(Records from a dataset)
'''

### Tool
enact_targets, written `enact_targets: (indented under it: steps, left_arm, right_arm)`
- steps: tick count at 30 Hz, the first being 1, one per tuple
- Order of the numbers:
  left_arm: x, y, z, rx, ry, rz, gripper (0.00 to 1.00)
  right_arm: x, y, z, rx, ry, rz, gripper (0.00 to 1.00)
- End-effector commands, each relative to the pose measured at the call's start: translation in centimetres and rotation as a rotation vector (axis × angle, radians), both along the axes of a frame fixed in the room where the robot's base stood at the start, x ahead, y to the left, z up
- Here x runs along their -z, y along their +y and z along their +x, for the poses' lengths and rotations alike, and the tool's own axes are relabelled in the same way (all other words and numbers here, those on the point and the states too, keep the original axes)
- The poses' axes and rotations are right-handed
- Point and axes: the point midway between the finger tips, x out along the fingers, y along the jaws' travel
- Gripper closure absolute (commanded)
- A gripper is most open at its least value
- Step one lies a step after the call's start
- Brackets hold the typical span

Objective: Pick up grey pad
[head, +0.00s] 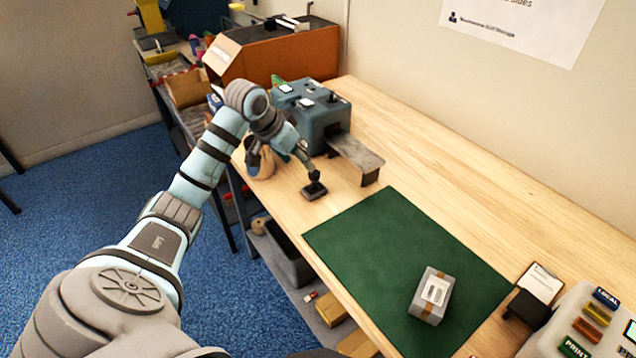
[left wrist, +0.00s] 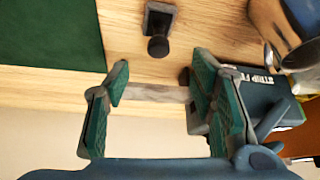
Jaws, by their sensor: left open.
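The grey pad (head: 313,192) is a small dark grey square base with a black knob on top. It lies on the bare wood of the bench, just left of the green mat. It also shows in the left wrist view (left wrist: 158,20), top middle, knob toward me. My left gripper (head: 303,158) is just behind and above the knob in the head view. In the left wrist view the gripper's green-lined fingers (left wrist: 160,80) are wide apart with nothing between them, and the pad is beyond the tips. My right gripper is not in view.
A blue-grey machine (head: 318,112) with a grey outfeed ledge (head: 358,152) stands close behind the gripper. A cup-like holder (head: 262,163) is beside it at the bench edge. A grey carton (head: 432,296) lies on the green mat (head: 375,235), whose left part is clear.

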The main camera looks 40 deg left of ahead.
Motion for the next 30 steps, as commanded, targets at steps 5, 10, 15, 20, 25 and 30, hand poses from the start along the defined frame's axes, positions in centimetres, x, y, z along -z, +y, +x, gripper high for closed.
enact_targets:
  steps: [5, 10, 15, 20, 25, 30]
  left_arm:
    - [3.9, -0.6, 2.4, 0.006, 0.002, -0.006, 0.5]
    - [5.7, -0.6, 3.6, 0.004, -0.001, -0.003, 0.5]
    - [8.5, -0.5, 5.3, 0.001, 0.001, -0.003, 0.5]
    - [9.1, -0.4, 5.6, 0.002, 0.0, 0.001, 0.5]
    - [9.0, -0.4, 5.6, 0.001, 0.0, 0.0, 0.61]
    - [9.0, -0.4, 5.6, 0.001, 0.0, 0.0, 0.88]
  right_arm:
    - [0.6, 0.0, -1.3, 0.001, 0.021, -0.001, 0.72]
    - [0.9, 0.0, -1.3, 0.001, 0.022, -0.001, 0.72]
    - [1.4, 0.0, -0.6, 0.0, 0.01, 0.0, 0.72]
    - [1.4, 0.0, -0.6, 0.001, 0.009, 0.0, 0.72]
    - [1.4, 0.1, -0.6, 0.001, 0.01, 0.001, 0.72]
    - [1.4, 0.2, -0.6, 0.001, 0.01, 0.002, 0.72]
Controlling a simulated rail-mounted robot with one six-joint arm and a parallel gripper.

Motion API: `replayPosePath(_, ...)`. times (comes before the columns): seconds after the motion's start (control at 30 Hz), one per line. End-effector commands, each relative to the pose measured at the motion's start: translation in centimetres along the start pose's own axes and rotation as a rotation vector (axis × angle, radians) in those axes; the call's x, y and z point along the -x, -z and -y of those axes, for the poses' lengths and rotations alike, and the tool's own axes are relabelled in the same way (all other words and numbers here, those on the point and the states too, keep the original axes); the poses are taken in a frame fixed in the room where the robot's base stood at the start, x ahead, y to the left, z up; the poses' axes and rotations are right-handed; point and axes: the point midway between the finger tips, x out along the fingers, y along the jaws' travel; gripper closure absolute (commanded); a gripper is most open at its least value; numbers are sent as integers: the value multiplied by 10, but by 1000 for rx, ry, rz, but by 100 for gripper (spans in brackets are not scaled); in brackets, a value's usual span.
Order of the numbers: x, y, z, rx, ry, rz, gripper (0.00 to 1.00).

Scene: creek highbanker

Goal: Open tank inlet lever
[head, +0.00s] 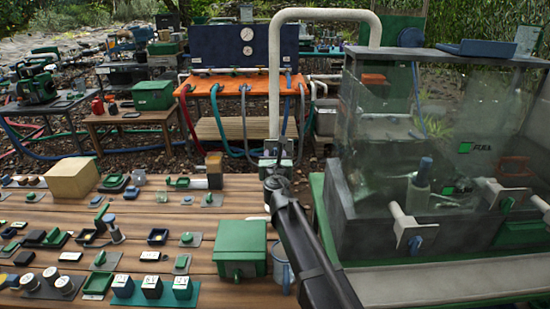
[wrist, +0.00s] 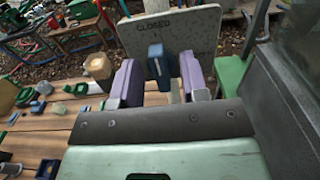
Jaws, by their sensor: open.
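The lever has a blue handle (wrist: 156,62) and stands upright in the wrist view, in front of a pale speckled plate (wrist: 190,32) marked "CLOSED". My gripper (wrist: 158,78) is open, with a purple finger on each side of the blue handle. The lever's base is hidden behind my gripper's body. In the head view my arm reaches to the foot of a pale upright pipe (head: 275,85), and the lever cannot be made out there.
A clear-walled tank (head: 440,140) with a dark frame stands close on the right. An orange bench (head: 240,88) with hoses stands behind.

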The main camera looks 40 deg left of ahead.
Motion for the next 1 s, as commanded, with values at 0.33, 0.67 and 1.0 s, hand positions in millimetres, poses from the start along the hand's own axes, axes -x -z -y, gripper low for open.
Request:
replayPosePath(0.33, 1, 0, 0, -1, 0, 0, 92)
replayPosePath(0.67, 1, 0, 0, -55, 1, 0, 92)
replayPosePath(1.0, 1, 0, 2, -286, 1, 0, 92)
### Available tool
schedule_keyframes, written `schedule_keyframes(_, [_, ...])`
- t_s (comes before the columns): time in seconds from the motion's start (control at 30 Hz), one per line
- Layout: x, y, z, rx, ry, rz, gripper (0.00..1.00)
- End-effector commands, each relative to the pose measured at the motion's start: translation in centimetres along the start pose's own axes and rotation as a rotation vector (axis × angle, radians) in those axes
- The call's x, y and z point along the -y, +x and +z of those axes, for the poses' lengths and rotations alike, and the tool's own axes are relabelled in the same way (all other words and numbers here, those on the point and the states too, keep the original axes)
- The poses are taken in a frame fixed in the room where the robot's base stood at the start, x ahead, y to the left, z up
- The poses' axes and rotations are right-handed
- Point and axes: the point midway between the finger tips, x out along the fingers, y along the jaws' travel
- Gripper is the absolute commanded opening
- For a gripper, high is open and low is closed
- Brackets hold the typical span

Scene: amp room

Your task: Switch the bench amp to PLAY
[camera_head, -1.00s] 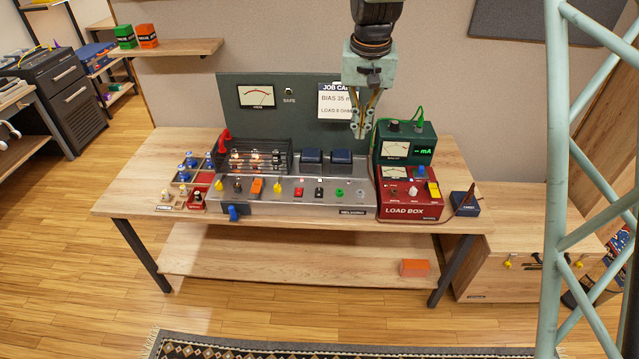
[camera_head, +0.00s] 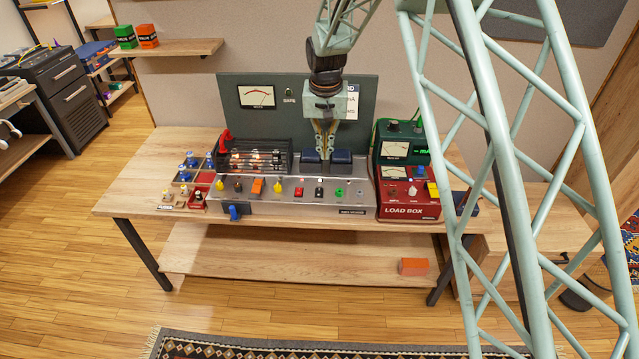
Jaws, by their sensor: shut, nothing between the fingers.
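The bench amp (camera_head: 290,206) is a grey metal chassis on the wooden bench, with a row of coloured switches and knobs along its top front. A black tube cage (camera_head: 254,155) with glowing tubes stands at its back left, and two dark blue blocks (camera_head: 311,155) stand at its back right. My gripper (camera_head: 326,157) is shut and empty, pointing down by the blue blocks; contact cannot be told.
A red load box (camera_head: 406,212) and a green meter unit (camera_head: 400,130) stand right of the amp. A tray of tubes (camera_head: 187,177) is on the left. A green panel (camera_head: 290,98) with a meter stands behind. My arm's lattice covers the right side.

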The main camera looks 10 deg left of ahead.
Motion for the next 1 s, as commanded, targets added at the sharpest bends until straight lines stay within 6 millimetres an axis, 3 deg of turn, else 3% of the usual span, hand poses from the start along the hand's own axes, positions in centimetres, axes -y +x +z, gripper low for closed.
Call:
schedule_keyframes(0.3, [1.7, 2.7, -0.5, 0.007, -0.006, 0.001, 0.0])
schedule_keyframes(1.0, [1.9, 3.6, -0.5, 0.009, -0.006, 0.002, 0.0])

'''

## Instructions for the task:
Copy in full each line that holds the word "taken".

## Answer to the exercise:
Motion API: `replayPosePath(_, ...)`. times (comes before the columns): seconds after the motion's start (control at 30 Hz), one per line. End-effector commands, each relative to the pose measured at the motion's start: translation in centimetres along the start pose's own axes and rotation as a rotation vector (axis × angle, radians) in those axes; the call's x, y and z point along the -x, -z and -y of those axes, for the poses' lengths and rotations alike, and the tool's own axes are relabelled in the same way (all other words and numbers here, those on the point and the states too, keep the original axes); the poses are taken in a frame fixed in the room where the robot's base stood at the start, x ahead, y to the left, z up; the poses' axes and rotations are right-handed; point and axes: the point midway between the finger tips, x out along the fingers, y along the jaws' travel; gripper closure absolute (commanded); a gripper is most open at its least value; numbers are sent as integers: the value multiplied by 10, but by 1000 for rx, ry, rz, but by 100 for gripper (spans in brackets are not scaled); in brackets, a value's usual span.
- The poses are taken in a frame fixed in the room where the robot's base stood at the start, x ahead, y to the left, z up

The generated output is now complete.